E adesso il rompicapo della maggioranza è il seguente: come affrontare i referendum che la Cassazione ha dichiarato legittimi (e in attesa il 10 febbraio della sentenza della Corte Costituzionale sulla loro ammissibilità)? Una domanda che però non riceve risposte univoche tra i tre partiti del centrodestra partendo dal fatto che l’autonomia differenziata è cosa che impegna soprattutto la Lega mentre FdI e Forza Italia l’hanno sempre guardata con più di un sospetto. Quindi se il referendum avesse successo e la legge fosse abrogata, ragiona qualcuno, lo schiaffone sarebbe soprattutto per Salvini. Ma è pur vero, obietta qualcun altro, che se gli elettori dovessero bocciare una legge voluta dal governo, la sconfitta sarebbe comunque di tutti, a cominciare da Giorgia Meloni. Quindi, che fare?

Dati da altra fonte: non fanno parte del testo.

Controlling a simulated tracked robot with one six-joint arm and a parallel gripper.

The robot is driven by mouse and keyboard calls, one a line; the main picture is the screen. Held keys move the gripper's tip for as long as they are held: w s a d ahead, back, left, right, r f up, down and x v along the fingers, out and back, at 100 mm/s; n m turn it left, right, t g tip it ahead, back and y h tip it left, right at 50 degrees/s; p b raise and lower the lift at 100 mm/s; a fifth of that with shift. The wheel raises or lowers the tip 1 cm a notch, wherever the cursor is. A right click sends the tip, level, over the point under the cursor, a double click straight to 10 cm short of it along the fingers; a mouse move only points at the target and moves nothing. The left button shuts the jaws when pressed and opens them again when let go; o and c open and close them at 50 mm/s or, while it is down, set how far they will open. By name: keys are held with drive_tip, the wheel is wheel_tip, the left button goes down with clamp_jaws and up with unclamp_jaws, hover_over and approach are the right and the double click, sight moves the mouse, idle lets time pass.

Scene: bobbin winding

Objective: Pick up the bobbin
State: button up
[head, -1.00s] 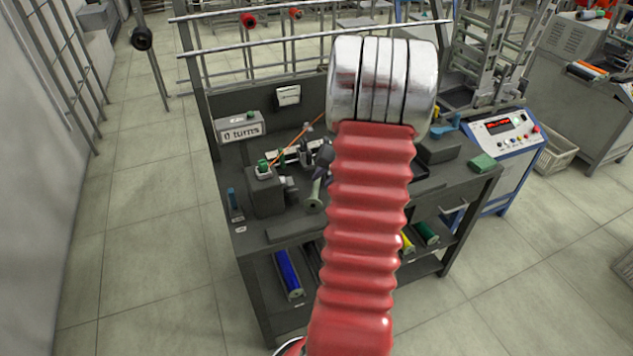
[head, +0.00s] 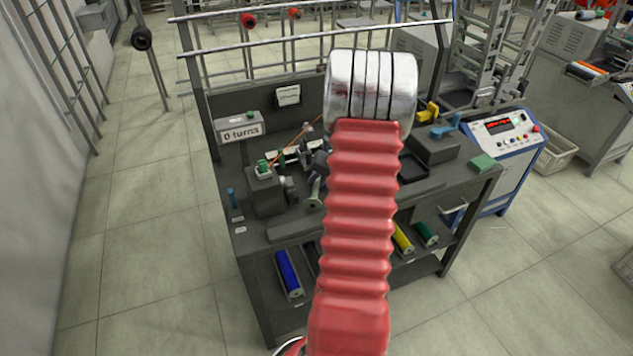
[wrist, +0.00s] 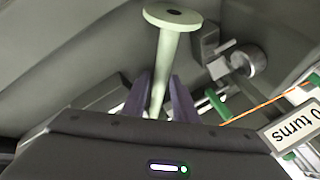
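The pale green bobbin (head: 314,193) is at the winding bench, just left of my red arm in the head view. In the wrist view the bobbin (wrist: 170,45) shows its round end flange at the top and its stem running down between my fingers. My gripper (wrist: 161,85) has one purple finger on each side of the stem, with a narrow gap visible at least on the right. It looks open around the bobbin. The bobbin's other end is hidden. In the head view my arm hides most of the gripper.
A sign reading "0 turns" (head: 241,130) stands at the bench's back left. An orange thread (wrist: 265,105) runs close to the right of my gripper. A dark block (head: 436,148) with yellow and blue pieces is at the right. Coloured spools (head: 288,272) lie on the shelf below.

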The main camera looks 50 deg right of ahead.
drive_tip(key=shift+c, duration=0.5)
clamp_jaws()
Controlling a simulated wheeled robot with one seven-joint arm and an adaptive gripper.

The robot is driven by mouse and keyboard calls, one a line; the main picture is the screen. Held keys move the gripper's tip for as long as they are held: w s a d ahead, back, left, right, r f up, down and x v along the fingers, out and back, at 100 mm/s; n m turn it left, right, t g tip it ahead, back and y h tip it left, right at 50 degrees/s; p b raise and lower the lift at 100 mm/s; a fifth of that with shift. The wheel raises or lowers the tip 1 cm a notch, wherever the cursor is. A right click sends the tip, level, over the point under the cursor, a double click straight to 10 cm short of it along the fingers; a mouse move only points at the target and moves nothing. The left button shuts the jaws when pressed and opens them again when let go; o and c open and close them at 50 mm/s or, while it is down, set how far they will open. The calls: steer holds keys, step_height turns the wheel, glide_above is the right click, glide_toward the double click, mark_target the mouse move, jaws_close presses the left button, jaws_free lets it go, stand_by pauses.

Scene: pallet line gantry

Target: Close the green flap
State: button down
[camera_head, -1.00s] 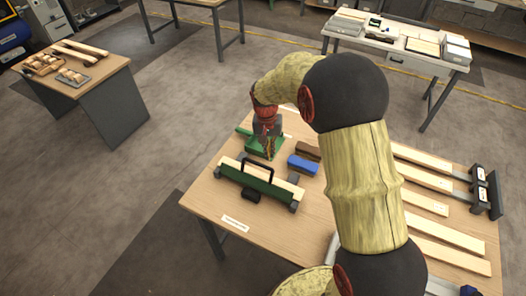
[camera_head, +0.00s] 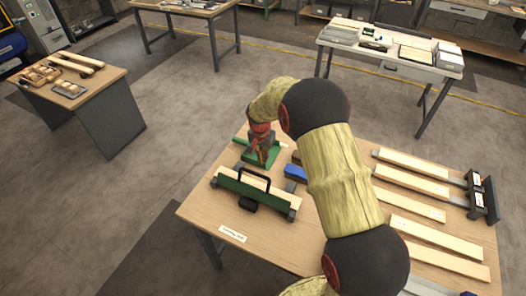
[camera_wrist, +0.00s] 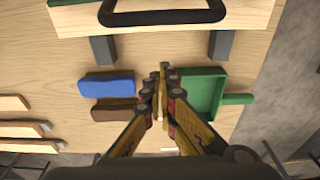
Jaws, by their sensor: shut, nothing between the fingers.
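The green flap (camera_head: 252,194) is a long dark green panel along the near side of a pale wooden board on the workbench. My gripper (camera_head: 262,163) is beyond the board, apart from the flap and handle. In the wrist view my gripper's fingers (camera_wrist: 160,75) are together and empty, pointing at the bench between a blue block and a green tray.
The green tray with a handle (camera_wrist: 205,92) lies right of my fingers in the wrist view. The blue block (camera_wrist: 107,84) and a brown block (camera_wrist: 112,110) lie to the left. Wooden slats (camera_head: 415,185) cover the bench's right side. A label (camera_head: 232,234) lies on clear bench in front.

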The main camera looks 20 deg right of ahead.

Fosse per Calderoli, bisognerebbe fare subito un decreto per modificare il testo secondo le osservazioni della Corte Costituzionale (che ha sbarrato ben sette capitoli della legge) e quindi rendere inutile il referendum: la Corte a febbraio non potrebbe che prendere atto che il Parlamento ha seguito le sue indicazioni e dichiarare inammissibile il referendum delle opposizioni.
Ma è una strada molto complicata, un po’ per i tempi così ristretti, un po’ perché trovare un accordo nella maggioranza su quelle modifiche adesso è ancora più difficile. Bisogna ricordarsi che l’elettorato del Sud di centrodestra - FdI e FI - è massicciamente contrario alla legge Calderoli che è considerata niente altro che un danno per il Meridione, una legge “delle regioni più ricche del Nord che vogliono fare da sole”. Del resto queste sono le parole dei governatori azzurri di Sicilia, Calabria, Basilicata al pari di quello che vanno dicendo i loro colleghi del PD di Puglia e Campania. Con questa pressione alle spalle, Tajani certo non si intesterebbe una modifica che evitasse il referendum guardato con simpatia anche da chi vota per lui.
C’è un’altra strada, quella di provare a vanificare il referendum facendo propaganda per l’astensione. Come è noto, un referendum abrogativo è valido solo se va a votare il 50 per cento più uno degli elettori. Se ci si volta indietro, ci si accorge che agli italiani non va proprio di andare a votare per la democrazia diretta: gli ultimi tredici quesiti sono falliti perché le urne sono rimaste mezze vuote. Potrebbe andare così anche questa volta. Lo ammette Michele Emiliano, governatore della Puglia: «Sarebbe un miracolo raggiungere più della metà degli elettori».
E proprio sulla base di questi precedenti e di queste previsioni che la strada dell’astensione potrebbe essere la scelta di Giorgia Meloni, tant’è che Ignazio La Russa lo ha già detto: «E’ giusto che si faccia il referendum e che si discuta sul merito della legge». Poi certo – questo è il sottotesto - se nessuno va a votare vuol dire che agli italiani la cosa o non interessava o la riforma piace. Ma anche qui c’è una possibile obiezione: la Corte di Cassazione ha dichiarato la legittimità non solo del quesito sulla autonomia differenziata delle regioni ma anche di quelli che riguardano la cittadinanza per gli immigrati, il Jobs Act e la sicurezza sul lavoro, tutti argomenti che hanno una certa attrattività per molti pezzi di società e che potrebbero contribuire a far raggiungere il quorum. Tant’è che Landini, il segretario della Cgil, ha già detto che il sindacato comincerà da subito a fare campagna referendaria per mandare più gente possibile nei seggi.
Tutte le strade insomma presentano i loro rischi per Giorgia Meloni, per il governo nel suo insieme e per gli interessi elettorali di ciascun partito della coalizione di maggioranza. Si tratta di scegliere quale è il male minore per non dare alle opposizioni una possibile occasione di rivalsa.